CARES Act: Business Interest Expense Deductions

CARES Act: Business Interest Expense Deductions

The CARES Act amendments to section 163(j) will allow many taxpayers increased interest deductions in tax years beginning in 2019 and 2020.

Section 163(j) in general

Section 163(j) limits business interest expense deductions. Section 163(j) generally may apply to any taxpayer. It generally limits a taxpayer’s business interest deductions for a taxable year to the sum of: (1) 30% of the taxpayer’s adjusted taxable income (ATI) for that year, (2) its business interest income and (3) floor plan financing interest.

CARES Act amendments to section 163(j)

There are three ways that the CARES Act amends section 163(j): (1) increasing the limitation to 50% of ATI, (2) providing a special rule for a partnership’s 2019 section 163(j)-disallowed interest expense and (3) allowing an election to apply 2019 ATI to the 2020 section 163(j) computation.

1) Increasing the limitation to 50% of ATI
The CARES Act increases the section 163(j) limitation by including 50% of ATI in the limitation amount instead of only 30% of ATI. However, this increase to the limitation only applies to certain taxable years.

For partnerships, the increase to 50% of ATI applies to all taxable years beginning in 2020 only, and the special partnership rule discussed below applies to years beginning in 2019. For other taxpayers, such as corporations (including S corporations) and individuals, the increase to 50% of ATI applies to all taxable years beginning in 2019 or 2020.
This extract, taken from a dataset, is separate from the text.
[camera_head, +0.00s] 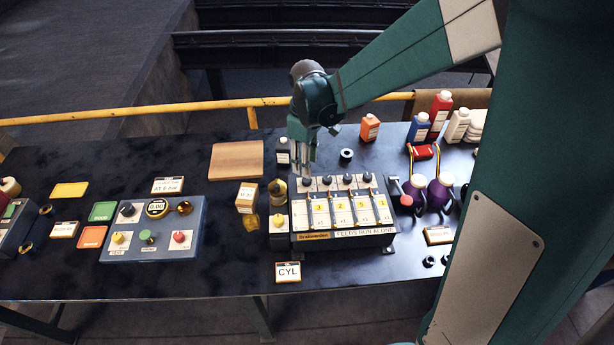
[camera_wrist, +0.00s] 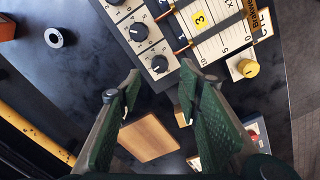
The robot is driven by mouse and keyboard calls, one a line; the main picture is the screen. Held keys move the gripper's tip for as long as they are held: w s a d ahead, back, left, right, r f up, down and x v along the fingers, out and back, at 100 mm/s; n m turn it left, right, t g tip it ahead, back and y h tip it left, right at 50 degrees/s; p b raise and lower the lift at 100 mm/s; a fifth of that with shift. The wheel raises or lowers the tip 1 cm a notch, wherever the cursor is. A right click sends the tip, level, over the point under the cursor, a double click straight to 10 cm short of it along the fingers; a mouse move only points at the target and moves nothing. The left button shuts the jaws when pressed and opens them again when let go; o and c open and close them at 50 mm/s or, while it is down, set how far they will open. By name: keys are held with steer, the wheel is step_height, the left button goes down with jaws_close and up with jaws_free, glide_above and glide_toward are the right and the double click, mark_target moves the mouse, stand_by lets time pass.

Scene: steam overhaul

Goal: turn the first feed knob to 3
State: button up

2) Special rule for a partnership’s 2019 section 163(j) disallowed interest expense

While partnerships do not benefit from the 50% of ATI rule for taxable years beginning in 2019, the CARES Act provides partners a different benefit instead. Each partner’s allocable share of the partnership’s excess business interest (i.e., interest of the partnership disallowed under section 163(j) and carried forward by the partner) for a taxable year beginning in 2019 (the Partner’s 2019 Share) will be treated as follows:

First, the CARES Act provides a new beneficial rule under which 50% of the Partner’s 2019 Share will be treated as business interest that is not subject to any section 163(j) limitation paid or accrued by the partner in the partner’s first taxable year beginning in 2020. Second, the remaining 50% of the Partner’s 2019 Share will be subject to the same section 163(j) rules that previously were in place.

3) Election to apply 2019 ATI to the 2020 section 163(j) computation
To provide a benefit to taxpayers whose 2020 income will decrease from its 2019 level, the CARES Act allows an election to apply their 2019 ATI, rather than their 2020 ATI, to their 2020 section 163(j) computation. Taxpayers making this election will compute their section 163(j) limitation for a taxable year beginning in 2020 based on their ATI for their last taxable year beginning in 2019. For partnerships, this election is available at the partnership level, not the partner level.